Three inside down is a bearish trend-reversal pattern indicating the end of an uptrend and start of a new downtrend. It is a three candlestick pattern which is the ‘confirmation of bearish harami candlestick formation’. The first two day candlesticks of bearish three inside down pattern forms bearish harami pattern, and the third day candlesticks, which is bearish, confirms the trend change.


The requirements of a bearish three inside down pattern include,
  • The pattern should form at the top of a significant uptrend.
  • The first day is a bullish day characterized by a long bullish (white/colorless) candlestick indicating continuation of existing trend.
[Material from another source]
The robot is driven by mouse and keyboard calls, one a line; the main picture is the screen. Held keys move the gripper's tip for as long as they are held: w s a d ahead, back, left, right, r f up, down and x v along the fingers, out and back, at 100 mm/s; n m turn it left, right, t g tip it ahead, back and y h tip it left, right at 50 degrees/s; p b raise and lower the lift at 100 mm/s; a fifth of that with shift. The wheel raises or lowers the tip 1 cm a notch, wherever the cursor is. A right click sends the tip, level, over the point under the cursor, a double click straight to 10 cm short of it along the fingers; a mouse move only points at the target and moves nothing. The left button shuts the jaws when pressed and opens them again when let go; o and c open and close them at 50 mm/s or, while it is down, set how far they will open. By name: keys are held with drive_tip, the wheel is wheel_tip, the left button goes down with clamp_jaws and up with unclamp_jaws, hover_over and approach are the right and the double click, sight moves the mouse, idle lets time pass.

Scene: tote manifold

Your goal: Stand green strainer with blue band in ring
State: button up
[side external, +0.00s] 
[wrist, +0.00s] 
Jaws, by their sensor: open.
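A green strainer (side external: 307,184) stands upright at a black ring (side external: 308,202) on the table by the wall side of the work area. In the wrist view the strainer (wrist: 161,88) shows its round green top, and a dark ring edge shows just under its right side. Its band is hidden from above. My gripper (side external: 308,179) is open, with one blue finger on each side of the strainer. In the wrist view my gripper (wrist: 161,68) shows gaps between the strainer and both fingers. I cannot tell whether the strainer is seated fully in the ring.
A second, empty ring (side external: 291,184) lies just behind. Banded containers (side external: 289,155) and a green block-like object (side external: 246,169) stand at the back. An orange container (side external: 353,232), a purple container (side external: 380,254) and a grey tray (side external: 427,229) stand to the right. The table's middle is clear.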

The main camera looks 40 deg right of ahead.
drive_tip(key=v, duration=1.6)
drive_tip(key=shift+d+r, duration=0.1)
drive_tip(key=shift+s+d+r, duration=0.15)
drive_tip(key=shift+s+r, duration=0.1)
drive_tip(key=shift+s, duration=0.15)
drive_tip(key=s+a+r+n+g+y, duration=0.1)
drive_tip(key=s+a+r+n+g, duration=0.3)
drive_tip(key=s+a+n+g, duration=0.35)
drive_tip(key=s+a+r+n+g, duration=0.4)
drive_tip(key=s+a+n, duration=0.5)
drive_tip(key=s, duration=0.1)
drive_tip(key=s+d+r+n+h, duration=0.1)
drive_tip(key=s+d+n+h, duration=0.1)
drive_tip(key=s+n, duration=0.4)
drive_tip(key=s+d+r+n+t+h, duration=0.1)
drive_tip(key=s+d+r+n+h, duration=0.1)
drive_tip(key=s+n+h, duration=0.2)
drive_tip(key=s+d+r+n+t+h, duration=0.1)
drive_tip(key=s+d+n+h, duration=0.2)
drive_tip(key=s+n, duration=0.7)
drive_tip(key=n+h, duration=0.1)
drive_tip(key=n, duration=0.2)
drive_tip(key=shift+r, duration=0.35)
  • The second day market opens a gap below first day candlestick (exception: forex) and the small real-bodied bearish (black/colored) candlestick closes with in the real-body of first day candlestick, forming the bearish harami.
  • Third day is also a bearish day which closes below the real-body of first day candlestick.
The confirmation of bearish harami pattern on third day makes it clear that bears are now controlling the market and prices are expected to go down. The formation mostly occurs at mornings.

Bearish three inside down pattern is considered highly reliable. Reliability of pattern increases with increase in real-body and trading volume on day three. Because it is the confirmation of other pattern, no more confirmation is suggested.